Lance is certainly proud of the amount of work he put into the film’s technical authenticity.
“All the science on near-Earth asteroids is bulletproof, whether or not you believe that alien life forms could come to Earth,” he says. “The threats from these enormous killer rocks is ongoing and quite real.”
Apparently, Steven Spielberg was so impressed by the whole enterprise that it sparked his creative juices.
“I heard anecdotally, I can't know for sure that this happened, that Steven Spielberg saw the piece either on the air that night or shortly thereafter and began developing [Deep Impact],” says Lance.
Did Iscove know that? “No, I wasn’t aware,” he admits. “But I wondered why Steven never hired me!”
Reflecting on Without Warning
Hopefully, I’ve given you some insight into why Without Warning sparked such joy in me over twenty years ago. It continues to be rare that I fall into a film I know nothing about and none of them have stuck with me the way Without Warning did and does. It is pleasing to see that other people like it too, despite its apocalyptic finale, and because you truly need to feel the visceral thrill of watching it in the moment to get something of the same taste as those tricked by Orson Welles back in 1938. How could you fully fall into the concept when you’re watching it on demand?
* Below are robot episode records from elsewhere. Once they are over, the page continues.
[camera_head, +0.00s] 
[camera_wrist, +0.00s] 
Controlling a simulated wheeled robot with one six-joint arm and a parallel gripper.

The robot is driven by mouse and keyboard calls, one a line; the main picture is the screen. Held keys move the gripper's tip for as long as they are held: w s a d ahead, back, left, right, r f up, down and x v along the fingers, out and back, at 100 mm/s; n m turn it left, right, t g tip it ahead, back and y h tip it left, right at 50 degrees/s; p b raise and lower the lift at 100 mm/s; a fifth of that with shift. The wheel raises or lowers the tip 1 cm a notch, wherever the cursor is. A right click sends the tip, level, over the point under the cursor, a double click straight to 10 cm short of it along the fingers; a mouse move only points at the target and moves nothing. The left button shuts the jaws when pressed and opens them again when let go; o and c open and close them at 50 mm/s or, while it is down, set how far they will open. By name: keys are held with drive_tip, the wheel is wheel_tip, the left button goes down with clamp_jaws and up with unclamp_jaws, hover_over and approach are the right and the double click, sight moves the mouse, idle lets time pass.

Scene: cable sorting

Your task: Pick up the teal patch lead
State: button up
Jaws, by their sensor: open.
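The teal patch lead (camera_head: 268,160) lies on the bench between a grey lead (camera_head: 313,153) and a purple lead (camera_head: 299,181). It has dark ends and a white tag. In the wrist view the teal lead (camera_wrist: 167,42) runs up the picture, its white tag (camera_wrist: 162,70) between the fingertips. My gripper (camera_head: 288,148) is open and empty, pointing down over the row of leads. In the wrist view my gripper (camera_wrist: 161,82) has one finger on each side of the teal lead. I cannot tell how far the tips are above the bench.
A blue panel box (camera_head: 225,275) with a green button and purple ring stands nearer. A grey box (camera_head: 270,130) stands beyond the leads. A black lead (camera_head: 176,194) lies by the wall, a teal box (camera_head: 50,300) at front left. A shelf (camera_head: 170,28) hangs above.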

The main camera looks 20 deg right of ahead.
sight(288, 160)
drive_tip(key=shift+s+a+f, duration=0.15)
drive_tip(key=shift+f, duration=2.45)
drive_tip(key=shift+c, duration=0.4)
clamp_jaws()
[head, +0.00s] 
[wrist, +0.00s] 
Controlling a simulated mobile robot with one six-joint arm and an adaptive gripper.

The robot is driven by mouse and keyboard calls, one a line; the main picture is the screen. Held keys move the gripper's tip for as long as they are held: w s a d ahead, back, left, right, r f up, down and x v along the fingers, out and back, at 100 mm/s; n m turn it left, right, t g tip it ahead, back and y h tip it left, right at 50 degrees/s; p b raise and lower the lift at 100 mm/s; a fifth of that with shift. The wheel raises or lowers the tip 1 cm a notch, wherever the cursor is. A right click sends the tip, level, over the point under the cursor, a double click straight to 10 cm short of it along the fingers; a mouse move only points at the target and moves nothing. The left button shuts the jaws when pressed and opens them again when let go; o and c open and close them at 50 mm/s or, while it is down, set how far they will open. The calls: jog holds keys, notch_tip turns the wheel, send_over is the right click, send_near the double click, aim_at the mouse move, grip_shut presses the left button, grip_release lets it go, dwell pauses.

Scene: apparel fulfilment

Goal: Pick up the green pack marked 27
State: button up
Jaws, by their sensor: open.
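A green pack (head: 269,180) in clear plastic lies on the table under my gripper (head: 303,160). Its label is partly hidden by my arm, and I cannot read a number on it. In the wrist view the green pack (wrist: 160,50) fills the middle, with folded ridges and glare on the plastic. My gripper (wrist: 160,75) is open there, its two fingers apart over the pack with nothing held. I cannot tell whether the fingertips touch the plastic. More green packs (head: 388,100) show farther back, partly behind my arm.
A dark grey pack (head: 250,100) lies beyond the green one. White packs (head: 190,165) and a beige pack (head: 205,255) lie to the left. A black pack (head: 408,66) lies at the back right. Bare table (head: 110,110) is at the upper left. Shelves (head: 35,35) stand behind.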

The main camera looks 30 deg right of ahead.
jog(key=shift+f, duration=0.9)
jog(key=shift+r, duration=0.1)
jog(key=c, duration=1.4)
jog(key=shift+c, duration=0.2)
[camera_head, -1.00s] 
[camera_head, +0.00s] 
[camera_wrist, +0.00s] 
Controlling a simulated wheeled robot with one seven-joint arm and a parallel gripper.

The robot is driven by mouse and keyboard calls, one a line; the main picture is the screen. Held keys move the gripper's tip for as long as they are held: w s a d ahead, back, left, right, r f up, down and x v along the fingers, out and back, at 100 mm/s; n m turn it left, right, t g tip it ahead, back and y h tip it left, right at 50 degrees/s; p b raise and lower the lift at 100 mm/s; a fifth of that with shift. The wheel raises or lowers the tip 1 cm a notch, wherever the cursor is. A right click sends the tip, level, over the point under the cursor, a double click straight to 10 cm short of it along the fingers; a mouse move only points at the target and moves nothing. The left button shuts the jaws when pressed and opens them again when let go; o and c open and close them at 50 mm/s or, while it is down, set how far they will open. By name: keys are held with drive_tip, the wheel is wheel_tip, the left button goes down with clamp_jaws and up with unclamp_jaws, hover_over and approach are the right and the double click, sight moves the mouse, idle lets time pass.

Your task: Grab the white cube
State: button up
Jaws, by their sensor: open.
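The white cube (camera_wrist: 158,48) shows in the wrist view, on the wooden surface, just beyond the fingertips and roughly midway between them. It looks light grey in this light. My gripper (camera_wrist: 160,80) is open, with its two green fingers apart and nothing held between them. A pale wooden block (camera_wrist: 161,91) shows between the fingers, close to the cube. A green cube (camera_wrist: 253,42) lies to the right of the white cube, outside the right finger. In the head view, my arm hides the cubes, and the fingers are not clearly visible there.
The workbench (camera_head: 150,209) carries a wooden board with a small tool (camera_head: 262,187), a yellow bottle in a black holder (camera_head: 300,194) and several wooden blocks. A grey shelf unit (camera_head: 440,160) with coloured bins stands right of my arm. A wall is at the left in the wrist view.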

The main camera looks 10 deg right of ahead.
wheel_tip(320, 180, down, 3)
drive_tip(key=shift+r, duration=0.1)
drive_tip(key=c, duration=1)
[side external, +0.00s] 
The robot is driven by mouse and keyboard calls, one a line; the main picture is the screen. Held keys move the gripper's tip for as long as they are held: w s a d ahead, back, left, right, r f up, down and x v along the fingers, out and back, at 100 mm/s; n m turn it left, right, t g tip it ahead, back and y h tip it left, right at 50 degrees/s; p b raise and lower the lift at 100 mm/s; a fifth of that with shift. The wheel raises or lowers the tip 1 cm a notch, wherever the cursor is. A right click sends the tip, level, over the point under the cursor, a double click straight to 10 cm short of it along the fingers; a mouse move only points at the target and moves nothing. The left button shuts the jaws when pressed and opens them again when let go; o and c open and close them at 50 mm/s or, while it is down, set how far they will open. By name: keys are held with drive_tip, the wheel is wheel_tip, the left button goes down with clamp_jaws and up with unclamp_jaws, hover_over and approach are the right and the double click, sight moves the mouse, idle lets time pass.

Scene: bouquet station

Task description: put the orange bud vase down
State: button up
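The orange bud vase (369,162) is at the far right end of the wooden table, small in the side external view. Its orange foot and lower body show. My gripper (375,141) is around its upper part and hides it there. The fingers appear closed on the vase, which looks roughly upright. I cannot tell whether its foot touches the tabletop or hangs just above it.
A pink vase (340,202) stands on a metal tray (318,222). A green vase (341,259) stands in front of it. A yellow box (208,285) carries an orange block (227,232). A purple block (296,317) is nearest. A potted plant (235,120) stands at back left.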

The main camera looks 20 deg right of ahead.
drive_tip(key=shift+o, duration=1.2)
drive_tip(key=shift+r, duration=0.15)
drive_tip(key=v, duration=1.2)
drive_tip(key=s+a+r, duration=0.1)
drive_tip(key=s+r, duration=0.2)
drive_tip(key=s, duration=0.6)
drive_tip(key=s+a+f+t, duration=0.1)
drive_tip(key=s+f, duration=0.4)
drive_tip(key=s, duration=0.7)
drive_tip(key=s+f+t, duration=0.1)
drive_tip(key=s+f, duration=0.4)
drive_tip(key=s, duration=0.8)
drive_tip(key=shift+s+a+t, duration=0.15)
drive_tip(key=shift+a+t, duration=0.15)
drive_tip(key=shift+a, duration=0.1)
Iscove himself hasn’t seen it since before the millennium. When I reached out to cinematographer John Beymer he kindly sent me a very polite response admitting he couldn’t really remember much about it. Wolper is still proud of it, although its gimmicky conceit means it didn’t do the numbers or enjoy the repeats of much inferior content.
Still, Lance tells me, “To have you react so positively and then to see that this thing got an airing on YouTube eight years ago and that there were so many positive comments was just heart-warming.”
Adds Wolper, “I don't even know if it could work again now in this world. Maybe do it as a podcast. We were playing a trick. And it was so much fun figuring out how we were going to fool the audience.”
Do yourself a favour – let yourself be fooled.